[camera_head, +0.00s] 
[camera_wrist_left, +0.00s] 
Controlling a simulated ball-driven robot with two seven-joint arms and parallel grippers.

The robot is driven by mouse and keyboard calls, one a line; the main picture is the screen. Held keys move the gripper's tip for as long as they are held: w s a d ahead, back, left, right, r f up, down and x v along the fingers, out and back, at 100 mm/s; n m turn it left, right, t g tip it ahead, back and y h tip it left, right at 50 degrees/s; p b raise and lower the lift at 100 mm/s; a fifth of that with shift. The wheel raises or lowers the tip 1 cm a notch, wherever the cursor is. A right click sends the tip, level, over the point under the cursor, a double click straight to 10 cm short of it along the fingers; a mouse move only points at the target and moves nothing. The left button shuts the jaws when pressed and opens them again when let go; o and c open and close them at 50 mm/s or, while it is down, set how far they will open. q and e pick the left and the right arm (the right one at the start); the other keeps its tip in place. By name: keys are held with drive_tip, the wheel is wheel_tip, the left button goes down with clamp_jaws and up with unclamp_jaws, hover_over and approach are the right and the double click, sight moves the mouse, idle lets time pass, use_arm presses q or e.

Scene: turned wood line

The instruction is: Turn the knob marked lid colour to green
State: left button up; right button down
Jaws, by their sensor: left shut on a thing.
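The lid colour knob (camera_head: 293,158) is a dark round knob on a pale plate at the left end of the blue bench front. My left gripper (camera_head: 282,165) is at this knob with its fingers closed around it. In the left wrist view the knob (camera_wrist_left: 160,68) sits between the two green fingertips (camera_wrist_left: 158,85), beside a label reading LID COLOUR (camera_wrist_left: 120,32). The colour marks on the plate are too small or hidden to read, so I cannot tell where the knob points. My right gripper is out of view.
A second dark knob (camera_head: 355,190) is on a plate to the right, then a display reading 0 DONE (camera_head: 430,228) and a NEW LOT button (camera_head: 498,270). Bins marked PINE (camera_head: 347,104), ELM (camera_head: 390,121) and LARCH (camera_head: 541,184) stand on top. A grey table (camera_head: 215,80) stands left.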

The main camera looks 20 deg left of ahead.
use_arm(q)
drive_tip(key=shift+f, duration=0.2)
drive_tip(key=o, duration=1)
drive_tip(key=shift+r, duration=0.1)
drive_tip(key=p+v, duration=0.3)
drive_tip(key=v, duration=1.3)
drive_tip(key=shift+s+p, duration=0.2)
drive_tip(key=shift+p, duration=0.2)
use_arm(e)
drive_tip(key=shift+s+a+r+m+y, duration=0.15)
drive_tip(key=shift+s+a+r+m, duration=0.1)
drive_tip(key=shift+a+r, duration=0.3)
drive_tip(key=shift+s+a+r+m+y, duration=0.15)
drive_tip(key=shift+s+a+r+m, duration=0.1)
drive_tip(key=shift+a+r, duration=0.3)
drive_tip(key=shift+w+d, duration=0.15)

****

- STATED TASK: Working from the material above, retype it in its entirety without change.

- TASK SOLUTION:
[camera_head, +0.00s] 
[camera_wrist_left, +0.00s] 
Controlling a simulated ball-driven robot with two seven-joint arms and parallel grippers.

The robot is driven by mouse and keyboard calls, one a line; the main picture is the screen. Held keys move the gripper's tip for as long as they are held: w s a d ahead, back, left, right, r f up, down and x v along the fingers, out and back, at 100 mm/s; n m turn it left, right, t g tip it ahead, back and y h tip it left, right at 50 degrees/s; p b raise and lower the lift at 100 mm/s; a fifth of that with shift. The wheel raises or lowers the tip 1 cm a notch, wherever the cursor is. A right click sends the tip, level, over the point under the cursor, a double click straight to 10 cm short of it along the fingers; a mouse move only points at the target and moves nothing. The left button shuts the jaws when pressed and opens them again when let go; o and c open and close them at 50 mm/s or, while it is down, set how far they will open. q and e pick the left and the right arm (the right one at the start); the other keeps its tip in place. By name: keys are held with drive_tip, the wheel is wheel_tip, the left button goes down with clamp_jaws and up with unclamp_jaws, hover_over and approach are the right and the double click, sight moves the mouse, idle lets time pass, use_arm presses q or e.

Scene: turned wood line

The instruction is: Turn the knob marked lid colour to green
State: left button up; right button down
Jaws, by their sensor: left shut on a thing.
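The lid colour knob (camera_head: 293,158) is a dark round knob on a pale plate at the left end of the blue bench front. My left gripper (camera_head: 282,165) is at this knob with its fingers closed around it. In the left wrist view the knob (camera_wrist_left: 160,68) sits between the two green fingertips (camera_wrist_left: 158,85), beside a label reading LID COLOUR (camera_wrist_left: 120,32). The colour marks on the plate are too small or hidden to read, so I cannot tell where the knob points. My right gripper is out of view.
A second dark knob (camera_head: 355,190) is on a plate to the right, then a display reading 0 DONE (camera_head: 430,228) and a NEW LOT button (camera_head: 498,270). Bins marked PINE (camera_head: 347,104), ELM (camera_head: 390,121) and LARCH (camera_head: 541,184) stand on top. A grey table (camera_head: 215,80) stands left.

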The main camera looks 20 deg left of ahead.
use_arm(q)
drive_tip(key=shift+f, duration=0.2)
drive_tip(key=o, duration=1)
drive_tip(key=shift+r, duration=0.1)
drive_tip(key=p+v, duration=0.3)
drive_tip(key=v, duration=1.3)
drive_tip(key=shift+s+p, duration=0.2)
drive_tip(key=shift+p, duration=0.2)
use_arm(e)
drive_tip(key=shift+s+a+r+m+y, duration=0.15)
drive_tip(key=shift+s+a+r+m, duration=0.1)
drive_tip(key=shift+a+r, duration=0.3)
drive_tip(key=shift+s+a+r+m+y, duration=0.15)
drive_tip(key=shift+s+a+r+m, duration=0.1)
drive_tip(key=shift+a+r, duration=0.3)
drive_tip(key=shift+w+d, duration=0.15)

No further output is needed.